The Lakers are going down in the NBA playoffs.

This year’s playoffs will be the like taking a deep breath inside a new car – it smells fresh, but inhale too often in and you’ll have a bigger headache than a delusional Dodger fan. The Lakers’ early exit will inaugurate a new age of professional basketball where all teams swagger for the banners. Every team, except the cap-strapped New York Knicks and the awful Memphis Grizzlies, will have the potential to make noise in the postseason in the future.

If Los Angeles holds on to the third seed in the West, then that would mean a matchup with Portland. The Trailblazers, losers of three straight, are not impressive especially after a 102-99 loss to the Grizz on Thursday.

L.A. caught a break, even though the Blazers are versatile and learning to play with each other because of coach Maurice Cheeks’ responsiveness.

Portland’s problem is a lack of retaining any comfortable continuity in the frontcourt. Scottie Pippen served a one-game suspension, and Portland crumbled last night – not exactly a promising premonition. What happens if Rasheed Wallace blows his top?

Ruben Boumtje Boumtje is not going to bail you guys out.

In the second round L.A. could face either Dallas or Minnesota, the four and five seeds. The Timberwolves looked like the hottest club in the league midseason and they rode high at 30-10. For the last month, however, the T-Wolves resembled an unstable El Duce of The Mentors on a late-night bender rather than a quality basketball team. Though Minnesota has lost two in a row, including a blow last night from the Lakers, the squad is built to win a seven-game series.

Dallas should not last long because they thrive on running. The West elite will not let them speed the game up, but opponents will have trouble keeping pace with them. Minnesota can keep pace with the Mavericks: Minnesota has won the two most recent meetings. Give the Mavs another year. This means that Minnesota will win its first ever playoff series this year.

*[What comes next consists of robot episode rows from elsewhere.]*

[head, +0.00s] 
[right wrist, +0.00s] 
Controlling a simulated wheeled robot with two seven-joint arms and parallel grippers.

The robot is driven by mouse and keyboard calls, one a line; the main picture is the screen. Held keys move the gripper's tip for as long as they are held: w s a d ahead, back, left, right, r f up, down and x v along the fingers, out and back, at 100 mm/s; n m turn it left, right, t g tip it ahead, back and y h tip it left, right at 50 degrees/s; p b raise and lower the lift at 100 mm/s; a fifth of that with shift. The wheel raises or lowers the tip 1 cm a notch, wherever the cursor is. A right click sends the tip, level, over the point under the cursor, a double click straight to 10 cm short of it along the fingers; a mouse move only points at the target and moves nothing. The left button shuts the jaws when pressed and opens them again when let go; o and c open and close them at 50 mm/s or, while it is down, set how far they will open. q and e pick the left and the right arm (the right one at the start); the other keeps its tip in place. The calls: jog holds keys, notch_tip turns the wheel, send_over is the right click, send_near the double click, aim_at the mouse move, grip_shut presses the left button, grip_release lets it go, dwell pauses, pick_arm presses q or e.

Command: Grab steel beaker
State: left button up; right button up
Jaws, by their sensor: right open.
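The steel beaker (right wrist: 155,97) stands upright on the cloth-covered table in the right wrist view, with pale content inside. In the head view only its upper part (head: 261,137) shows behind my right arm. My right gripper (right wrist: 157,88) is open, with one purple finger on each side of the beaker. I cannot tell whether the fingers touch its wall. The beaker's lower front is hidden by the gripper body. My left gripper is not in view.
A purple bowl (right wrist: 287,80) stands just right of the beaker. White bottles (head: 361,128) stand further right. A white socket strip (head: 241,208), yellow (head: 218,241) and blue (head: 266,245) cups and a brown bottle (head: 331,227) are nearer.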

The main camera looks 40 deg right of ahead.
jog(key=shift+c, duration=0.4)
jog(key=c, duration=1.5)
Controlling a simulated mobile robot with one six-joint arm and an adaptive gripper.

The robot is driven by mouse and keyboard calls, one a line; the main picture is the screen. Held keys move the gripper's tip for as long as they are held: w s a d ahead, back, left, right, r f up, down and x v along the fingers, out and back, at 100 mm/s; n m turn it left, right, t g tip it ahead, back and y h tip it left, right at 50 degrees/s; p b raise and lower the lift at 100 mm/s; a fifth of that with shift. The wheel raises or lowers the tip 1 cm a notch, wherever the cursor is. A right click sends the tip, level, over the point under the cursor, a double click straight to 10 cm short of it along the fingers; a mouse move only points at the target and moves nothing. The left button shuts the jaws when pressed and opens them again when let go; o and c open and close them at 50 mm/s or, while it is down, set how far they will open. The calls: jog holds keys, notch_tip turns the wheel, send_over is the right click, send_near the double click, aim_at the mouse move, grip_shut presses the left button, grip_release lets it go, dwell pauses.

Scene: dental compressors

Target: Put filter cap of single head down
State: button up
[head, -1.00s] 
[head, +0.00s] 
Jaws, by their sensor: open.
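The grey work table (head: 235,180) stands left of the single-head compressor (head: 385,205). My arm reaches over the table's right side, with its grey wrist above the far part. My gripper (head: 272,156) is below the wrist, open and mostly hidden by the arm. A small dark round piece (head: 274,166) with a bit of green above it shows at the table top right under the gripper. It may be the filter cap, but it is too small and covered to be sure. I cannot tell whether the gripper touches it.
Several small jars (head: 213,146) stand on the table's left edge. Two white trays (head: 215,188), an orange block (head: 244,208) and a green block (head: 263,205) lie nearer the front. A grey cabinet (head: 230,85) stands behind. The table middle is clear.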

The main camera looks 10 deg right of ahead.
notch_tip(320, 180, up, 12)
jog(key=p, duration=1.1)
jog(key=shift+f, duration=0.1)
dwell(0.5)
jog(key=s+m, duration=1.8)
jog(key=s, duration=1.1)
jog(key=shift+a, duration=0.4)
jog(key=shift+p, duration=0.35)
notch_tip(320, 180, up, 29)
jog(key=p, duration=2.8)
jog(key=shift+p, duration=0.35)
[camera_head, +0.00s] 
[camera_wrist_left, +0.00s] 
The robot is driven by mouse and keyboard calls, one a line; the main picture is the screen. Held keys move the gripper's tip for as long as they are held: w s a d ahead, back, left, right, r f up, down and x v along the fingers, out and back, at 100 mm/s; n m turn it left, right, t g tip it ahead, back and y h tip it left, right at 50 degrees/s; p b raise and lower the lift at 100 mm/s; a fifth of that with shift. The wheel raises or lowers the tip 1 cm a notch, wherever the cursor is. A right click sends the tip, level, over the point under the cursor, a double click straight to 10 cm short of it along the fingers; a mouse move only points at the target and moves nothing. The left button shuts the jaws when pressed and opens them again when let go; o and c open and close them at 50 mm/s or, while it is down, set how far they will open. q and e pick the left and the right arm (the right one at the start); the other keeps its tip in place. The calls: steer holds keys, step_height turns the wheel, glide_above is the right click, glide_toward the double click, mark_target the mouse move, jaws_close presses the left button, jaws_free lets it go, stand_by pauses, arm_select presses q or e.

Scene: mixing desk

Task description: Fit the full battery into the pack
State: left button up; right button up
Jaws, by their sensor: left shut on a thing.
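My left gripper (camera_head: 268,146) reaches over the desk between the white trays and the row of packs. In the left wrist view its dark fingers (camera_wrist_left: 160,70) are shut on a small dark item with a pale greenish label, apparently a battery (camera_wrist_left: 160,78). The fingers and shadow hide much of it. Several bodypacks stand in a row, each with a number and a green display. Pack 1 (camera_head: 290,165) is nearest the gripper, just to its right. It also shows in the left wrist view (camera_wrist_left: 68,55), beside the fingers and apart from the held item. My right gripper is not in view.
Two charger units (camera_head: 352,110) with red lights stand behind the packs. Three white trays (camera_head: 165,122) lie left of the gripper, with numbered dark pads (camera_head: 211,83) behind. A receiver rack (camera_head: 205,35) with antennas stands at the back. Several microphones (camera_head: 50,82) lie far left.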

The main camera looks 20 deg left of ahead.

Though the Lakers save their best ball for the end, Minnesota’s quality additions and its ability to recapture some composure will be the difference. A great example is the UCSB men’s basketball team, who fell 0-4 during the regular season to Big West top dogs Utah State and Irvine only to defeat both of them on back-to-back nights in the conference tourney in March.

Anything can happen and the Lakers should win. But with Kevin Garnett, Wally Szczerbiak, Gary Trent, Joe Smith, Chauncey Billups, and late pickup Marc Jackson, Minnesota is deep enough, smart enough and talented enough to dismantle L.A. this year. Minnesota wins in six games.

And I haven’t even thought about the rest of the playoffs. I hear there’s this other conference, but I’ve heard only the Least amount of fuss out of there.